The most historic agreement in the history of the EU was reached in 1992 with the unanimous approval of the Treaty of Maastricht. The Treaty of Maastricht was a turning point in the European integration process in that it modified all previous treaties. Further political and social union were established as priorities on par with economic integration through a symbolic “three pillar” organizational structure. The first pillar comprised the economic integration that served as the founding force behind the EC—economic and monetary union and the single European market. The second pillar represented the Union’s commitment to a common foreign and security policy. The third pillar symbolized a joint dedication to common security and judicial policy (see Appendix C). The introduction of a single EU currency, and a further general commitment to increased cooperation, integration, and organization were also hallmarks of the Treaty of Maastricht.[4] By 1993 the single market was essentially complete, in 1998 the European Central Bank opened in Frankfurt, and in 1999 the final stage of economic and monetary union went into affect as the euro became the official currency of the participating EU member states.

Progressing concurrently with this increased economic integration in the late 1990s was the major push by member states for further EU expansion into Eastern Europe. Two treaties, the Treaty of Amsterdam agreed upon in 1997 and the Treaty of Nice established in 2000 officially paved the way for EU expansion and presented member nations and candidate countries with a timeline of integration, and perhaps more importantly, a vision of requirements and reforms necessary for EU expansion to take place. 

The Commitment To Expansion: The Treaty of Amsterdam & The Treaty of Nice

One of the fundamental aims of the EU has always been the proliferation of the organization’s goals and objectives throughout the European continent. EU expansion proponents have argued that further enlargement brings nothing but benefits to all member and acceding countries, both in terms of economic prosperity and stability, and in terms of mutual social responsibility and political clout. Indeed the EU website points out that, “Numerous economic analyses have concluded that the benefits of enlargement far outweigh the costs. Although the benefits are relatively larger for the acceding counties, because they start from a lower economic base, there are gains for both sides.””[5] The argument for EU enlargement is supported by numerous economic analyses including a 1997 study by the Centre for Economic Policy Research that calculated a potential economic gain for the original 15 EU members of 10 billion Euro (roughly $10 billion US dollars) and an economic gain for new members of at least 23 billion Euro.[6] Moreover, the Commission of the EU estimates that the addition of the Eastern European bloc to the EU would increase the GDP of the acceding countries by between 1.3 and 2.1 percent annually and would increase the GDP of the original member states by .7 percent annually.[7]
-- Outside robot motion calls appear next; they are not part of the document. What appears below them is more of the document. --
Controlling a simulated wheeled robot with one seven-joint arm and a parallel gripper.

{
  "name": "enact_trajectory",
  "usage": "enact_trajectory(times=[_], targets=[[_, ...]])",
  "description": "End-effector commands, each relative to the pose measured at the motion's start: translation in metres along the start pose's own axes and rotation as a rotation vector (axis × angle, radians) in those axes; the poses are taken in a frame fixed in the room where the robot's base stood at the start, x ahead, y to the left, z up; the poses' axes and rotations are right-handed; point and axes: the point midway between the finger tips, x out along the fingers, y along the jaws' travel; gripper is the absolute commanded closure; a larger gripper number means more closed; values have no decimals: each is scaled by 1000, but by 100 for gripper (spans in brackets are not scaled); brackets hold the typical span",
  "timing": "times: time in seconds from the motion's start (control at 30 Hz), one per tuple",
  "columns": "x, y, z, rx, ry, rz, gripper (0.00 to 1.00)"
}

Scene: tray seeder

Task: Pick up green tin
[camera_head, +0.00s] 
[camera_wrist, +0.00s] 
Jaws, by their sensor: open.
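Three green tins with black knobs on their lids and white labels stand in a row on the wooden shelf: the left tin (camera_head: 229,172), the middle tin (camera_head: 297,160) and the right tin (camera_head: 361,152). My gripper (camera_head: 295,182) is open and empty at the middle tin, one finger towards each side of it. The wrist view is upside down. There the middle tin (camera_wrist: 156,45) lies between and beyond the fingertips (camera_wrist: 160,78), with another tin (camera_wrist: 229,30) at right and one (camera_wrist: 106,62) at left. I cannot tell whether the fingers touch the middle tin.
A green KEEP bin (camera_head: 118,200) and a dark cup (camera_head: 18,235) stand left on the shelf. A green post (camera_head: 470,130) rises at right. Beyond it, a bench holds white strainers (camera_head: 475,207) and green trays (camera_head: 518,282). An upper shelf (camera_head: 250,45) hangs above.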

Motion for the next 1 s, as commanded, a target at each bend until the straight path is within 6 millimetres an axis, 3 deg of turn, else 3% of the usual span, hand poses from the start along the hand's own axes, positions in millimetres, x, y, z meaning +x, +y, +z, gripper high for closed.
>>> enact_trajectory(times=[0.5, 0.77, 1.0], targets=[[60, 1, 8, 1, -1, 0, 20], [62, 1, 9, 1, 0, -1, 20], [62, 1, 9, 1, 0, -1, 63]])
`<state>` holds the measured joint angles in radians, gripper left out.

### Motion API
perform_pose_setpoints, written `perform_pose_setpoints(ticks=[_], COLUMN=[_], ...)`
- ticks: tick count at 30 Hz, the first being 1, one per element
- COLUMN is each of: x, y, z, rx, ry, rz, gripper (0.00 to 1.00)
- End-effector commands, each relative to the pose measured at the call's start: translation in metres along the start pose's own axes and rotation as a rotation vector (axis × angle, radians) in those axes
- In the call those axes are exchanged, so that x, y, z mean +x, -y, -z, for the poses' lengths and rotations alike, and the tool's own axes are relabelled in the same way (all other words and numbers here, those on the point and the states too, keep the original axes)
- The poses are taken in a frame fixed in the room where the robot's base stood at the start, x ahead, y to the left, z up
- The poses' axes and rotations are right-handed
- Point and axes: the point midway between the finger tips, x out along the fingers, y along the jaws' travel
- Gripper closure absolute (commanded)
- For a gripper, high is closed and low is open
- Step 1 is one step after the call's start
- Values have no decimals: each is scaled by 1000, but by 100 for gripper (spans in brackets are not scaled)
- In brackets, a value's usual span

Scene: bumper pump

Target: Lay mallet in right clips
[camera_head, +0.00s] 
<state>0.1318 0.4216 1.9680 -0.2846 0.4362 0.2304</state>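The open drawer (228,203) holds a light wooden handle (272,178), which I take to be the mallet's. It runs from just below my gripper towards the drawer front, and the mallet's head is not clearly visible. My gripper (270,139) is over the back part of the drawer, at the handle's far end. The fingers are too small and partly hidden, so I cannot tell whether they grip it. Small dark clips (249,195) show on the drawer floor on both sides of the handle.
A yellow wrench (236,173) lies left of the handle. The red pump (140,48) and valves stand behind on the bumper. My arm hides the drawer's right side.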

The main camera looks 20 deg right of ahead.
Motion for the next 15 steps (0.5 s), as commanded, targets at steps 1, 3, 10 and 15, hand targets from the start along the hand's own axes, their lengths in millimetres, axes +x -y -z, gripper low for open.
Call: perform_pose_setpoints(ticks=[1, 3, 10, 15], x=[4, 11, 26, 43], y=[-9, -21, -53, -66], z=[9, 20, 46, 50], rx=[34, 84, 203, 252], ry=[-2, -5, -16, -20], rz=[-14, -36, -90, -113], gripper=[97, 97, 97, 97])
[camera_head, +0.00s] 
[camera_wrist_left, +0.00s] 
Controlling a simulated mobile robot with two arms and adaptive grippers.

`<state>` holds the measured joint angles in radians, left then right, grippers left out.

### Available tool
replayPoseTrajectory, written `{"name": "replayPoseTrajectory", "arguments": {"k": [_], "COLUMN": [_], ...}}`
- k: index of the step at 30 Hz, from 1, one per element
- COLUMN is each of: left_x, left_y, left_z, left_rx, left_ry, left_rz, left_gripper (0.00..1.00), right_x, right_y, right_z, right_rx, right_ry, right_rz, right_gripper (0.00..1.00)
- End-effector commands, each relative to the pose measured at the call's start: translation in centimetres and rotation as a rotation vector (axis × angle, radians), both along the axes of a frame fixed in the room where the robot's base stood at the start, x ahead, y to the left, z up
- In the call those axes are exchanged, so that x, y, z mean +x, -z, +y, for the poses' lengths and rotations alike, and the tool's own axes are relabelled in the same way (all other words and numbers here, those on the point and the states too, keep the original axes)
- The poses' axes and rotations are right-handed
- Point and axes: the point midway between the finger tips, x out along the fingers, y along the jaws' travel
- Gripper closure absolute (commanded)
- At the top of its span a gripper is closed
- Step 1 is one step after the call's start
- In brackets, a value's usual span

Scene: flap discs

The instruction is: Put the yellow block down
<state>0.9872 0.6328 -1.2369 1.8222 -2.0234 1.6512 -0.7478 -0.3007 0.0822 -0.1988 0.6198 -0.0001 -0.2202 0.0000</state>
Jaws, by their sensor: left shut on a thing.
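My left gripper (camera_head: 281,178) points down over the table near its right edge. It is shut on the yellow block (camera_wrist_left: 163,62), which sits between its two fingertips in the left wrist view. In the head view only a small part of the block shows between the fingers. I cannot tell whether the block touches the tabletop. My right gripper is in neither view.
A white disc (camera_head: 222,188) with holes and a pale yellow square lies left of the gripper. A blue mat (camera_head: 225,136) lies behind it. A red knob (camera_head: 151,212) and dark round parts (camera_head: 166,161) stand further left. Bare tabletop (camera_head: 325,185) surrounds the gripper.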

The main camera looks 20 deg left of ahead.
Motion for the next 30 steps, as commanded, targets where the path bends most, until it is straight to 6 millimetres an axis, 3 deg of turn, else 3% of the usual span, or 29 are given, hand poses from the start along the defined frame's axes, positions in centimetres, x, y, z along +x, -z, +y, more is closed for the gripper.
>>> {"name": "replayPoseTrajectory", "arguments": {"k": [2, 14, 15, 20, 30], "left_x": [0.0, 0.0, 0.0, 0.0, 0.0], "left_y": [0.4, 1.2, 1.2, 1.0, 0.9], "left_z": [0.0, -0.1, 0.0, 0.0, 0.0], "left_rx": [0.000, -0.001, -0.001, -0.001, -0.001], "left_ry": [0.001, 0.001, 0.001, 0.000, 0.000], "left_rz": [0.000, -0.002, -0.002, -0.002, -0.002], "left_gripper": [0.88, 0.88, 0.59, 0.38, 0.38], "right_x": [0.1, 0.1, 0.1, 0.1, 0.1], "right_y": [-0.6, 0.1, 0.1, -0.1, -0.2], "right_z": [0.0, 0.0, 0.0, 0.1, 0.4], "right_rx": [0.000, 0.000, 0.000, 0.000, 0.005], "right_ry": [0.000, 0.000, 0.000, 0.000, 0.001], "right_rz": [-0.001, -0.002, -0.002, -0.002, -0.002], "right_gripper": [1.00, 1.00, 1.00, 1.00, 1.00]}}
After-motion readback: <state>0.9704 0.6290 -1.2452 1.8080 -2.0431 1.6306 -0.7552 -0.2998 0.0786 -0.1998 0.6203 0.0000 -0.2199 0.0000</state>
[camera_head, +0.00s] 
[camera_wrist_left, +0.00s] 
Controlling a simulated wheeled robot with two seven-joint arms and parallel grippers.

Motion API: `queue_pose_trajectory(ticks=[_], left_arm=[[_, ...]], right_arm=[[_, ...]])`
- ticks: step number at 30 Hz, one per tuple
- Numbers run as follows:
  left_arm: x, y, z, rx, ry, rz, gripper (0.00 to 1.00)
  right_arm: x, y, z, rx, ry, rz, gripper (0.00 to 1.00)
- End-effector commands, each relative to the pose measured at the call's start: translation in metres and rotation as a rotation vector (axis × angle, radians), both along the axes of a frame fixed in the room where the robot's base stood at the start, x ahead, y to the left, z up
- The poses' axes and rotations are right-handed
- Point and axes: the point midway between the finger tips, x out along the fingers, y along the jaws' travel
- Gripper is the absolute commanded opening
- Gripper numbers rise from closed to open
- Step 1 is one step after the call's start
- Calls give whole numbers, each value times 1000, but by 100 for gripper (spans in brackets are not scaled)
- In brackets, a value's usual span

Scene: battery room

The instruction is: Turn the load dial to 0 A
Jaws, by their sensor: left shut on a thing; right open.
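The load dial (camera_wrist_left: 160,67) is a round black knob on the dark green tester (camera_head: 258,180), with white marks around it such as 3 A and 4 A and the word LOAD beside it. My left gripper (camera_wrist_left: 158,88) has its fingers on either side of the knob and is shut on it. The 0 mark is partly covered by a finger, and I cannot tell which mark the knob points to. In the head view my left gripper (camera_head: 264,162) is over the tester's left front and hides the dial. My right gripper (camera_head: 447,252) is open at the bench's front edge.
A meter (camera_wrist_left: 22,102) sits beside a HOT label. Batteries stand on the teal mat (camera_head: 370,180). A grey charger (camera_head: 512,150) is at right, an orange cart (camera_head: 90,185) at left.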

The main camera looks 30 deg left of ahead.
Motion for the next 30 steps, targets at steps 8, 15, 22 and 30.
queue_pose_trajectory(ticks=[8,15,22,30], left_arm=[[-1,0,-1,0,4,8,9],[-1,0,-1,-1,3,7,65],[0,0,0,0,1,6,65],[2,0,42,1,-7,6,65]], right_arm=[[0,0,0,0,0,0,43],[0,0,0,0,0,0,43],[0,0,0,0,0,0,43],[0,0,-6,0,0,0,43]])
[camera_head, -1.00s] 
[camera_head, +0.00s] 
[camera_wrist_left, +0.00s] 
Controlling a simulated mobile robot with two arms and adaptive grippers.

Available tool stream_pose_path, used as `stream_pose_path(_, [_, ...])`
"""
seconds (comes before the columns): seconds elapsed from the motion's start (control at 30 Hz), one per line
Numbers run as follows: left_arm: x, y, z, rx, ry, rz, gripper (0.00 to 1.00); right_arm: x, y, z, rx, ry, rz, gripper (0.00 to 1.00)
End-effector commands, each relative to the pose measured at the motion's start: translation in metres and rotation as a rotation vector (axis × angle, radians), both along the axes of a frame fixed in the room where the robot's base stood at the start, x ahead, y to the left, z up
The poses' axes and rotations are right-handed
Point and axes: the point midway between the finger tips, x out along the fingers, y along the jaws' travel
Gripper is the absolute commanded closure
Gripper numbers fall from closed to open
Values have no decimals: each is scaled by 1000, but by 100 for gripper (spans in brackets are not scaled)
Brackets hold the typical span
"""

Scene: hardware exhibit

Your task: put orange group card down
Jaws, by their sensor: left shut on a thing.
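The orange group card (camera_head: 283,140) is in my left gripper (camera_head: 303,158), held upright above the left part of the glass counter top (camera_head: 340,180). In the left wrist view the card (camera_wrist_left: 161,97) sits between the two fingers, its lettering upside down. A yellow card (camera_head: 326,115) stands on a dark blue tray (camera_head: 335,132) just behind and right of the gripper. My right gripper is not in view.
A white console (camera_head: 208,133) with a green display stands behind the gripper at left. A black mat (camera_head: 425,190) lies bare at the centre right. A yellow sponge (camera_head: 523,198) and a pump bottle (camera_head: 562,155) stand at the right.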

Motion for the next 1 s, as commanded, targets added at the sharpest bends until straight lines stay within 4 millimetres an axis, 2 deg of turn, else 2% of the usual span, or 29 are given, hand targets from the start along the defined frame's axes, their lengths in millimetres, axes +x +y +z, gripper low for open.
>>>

The EU has always sought to increase its size and level of integration to form a cohesive “united state of Europe,” yet eastern enlargement was never a possibility until the fall of the Berlin Wall and the disintegration of the soviet bloc in the late 1980s. Following the dismantling of the eastern bloc, representatives of Western Europe sought to fundamentally unite Eastern Europe with the rest of the continent through cooperative trade and economic policies. In the early 1990s, this economic collaboration was formalized as the EU officially entered into negotiations with eastern European countries for membership into the EU. The candidacy and ascension of Eastern European nation-states to the EU was outlined and agreed upon in first the Treaty of Amsterdam, and then further in the Treaty of Nice.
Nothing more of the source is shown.